Echoes From the Campfire

Once you condemn yourself, you have no reason to want to change. It’s like being blinded by your own sorrow and never taking the time to realize that the hole you’re digging only gets deeper unless you look up and see the light.”
                    –Ken Pratt  (The Jester’s Magician)


       “As sorrowful, yet always rejoicing; as poor, yet making many rich; as having nothing, and yet possessing all things.”
                    –2 Corinthians 6:10 (NKJV)
————————–
               “Those who mourn are fortunate!  For they shall be comforted.”  –Matthew 5:4 (TLB)

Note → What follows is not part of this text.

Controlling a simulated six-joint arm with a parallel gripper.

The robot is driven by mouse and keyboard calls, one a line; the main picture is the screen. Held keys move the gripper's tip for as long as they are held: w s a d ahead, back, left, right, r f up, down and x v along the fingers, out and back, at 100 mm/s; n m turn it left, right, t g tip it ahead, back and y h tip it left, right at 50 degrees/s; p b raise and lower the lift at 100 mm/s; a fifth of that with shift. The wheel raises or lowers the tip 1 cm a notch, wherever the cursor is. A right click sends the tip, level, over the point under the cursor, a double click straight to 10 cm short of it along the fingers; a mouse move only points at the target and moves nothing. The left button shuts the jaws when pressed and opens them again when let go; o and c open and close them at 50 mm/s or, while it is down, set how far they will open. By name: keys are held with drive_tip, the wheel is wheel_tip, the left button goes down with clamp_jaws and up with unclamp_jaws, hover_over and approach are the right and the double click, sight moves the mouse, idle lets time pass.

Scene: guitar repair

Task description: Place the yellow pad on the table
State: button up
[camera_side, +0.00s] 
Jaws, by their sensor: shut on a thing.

     Arthur Pink tells us that, “Mourning is ever a characteristic of the normal Christian state.”  What?  Sorrow is my lot?  Yes, and no.  We must remember that this is a spiritual issue, not just natural.  This is the sorrow over sin–that inner war that we all fight–the flesh versus the spirit.  This is a perpetual war.  This is the war that Paul speaks of in Romans 7, when he cries out, “What a wretched man I am!” (7:24, NIV)  This is the sorrowing over our sins with a godly sorrow.  “It is mourning over the felt destitution of our spiritual state, and over the iniquities that have separated us and God, mourning over the very morality in which we have boasted, and the self-righteousness in which we have trusted; sorrow for rebellion against God, and hostility to His will; and such mourning always goes side by side with conscious poverty of spirit.” (A.T. Pierson)
     We mourn because we cannot do good in ourselves.  We have the propensity to wander; even wander against the grace that is shed out for us.  We pray, repent, are relieved, then wander again.  We want to have a close relationship with God yet we lack that intimate communion with Him; we see the shallowness of our love–and we mourn.  Ahh, but take hope, as the early church leader Basil said, “Holy mourning is the seed out of which the flower of eternal joy grows.”  Thomas Watson tells us that, “Man must pass through the valley of tears to get to paradise.”  The great shepherd and psalm writer David reminds us, “For his anger lasts only a moment, but his favor lasts a lifetime; weeping may remain for a night, but rejoicing comes in the morning.” (Psalm 30:5, NIV)  Yes, that is the blessedness of spiritual morning–joy, does indeed, come in the morning!
     That is the truth of this wonderful beatitude.  This life brings sorrow, sin, and strife.  “The mourning that is blessed is the realization of God’s holiness and goodness that issues in a sense of depravity of our natures and the enormous guilt of our conduct.” (Pink)  This is where Paul continues, “Who will rescue me from this body of death?  Thanks be to God–through Jesus Christ our Lord!  There is now no condemnation for those who are in Christ Jesus.” (Romans 7:23-24; 8:1, NIV)  It is because of Christ, that we are no longer condemned, our mourning can cease and we will recognize our blessedness in Him.
     We see the truth of this in the words of Jesus when He speaks to us this story.  “And the tax collector, standing afar off, would not so much raise his eyes to heaven, but beat his breast, saying, ‘God, be merciful to me a sinner!’  I tell you, this man went down to his house justified rather than the other; for everyone who exalts himself will be humbled, and he who humbles himself will be exalted.” (Luke 18:13-14, NKJV)  The psychologists and the pseudo-intellectuals of our day tell us to remove guilt.  Yet it is that guilt–the conviction of the Holy Spirit–that brings us to true mourning and thus to the true realization of genuine comfort.
     Have you ever felt sorrow over a friend or loved one in mourning?  Have you ever been shown comfort from such a one when you have been in this state?  Oh, what a blessedness it is.  But even more so, when we mourn, in the natural or the spiritual, we see the comfort and passion of God towards us.

               “Happy day, happy day, When Jesus washed my sins away!
               He taught me how to watch and pray, And live rejoicing ev’ry day.
               Happy day, happy day, When Jesus washed my sins away!”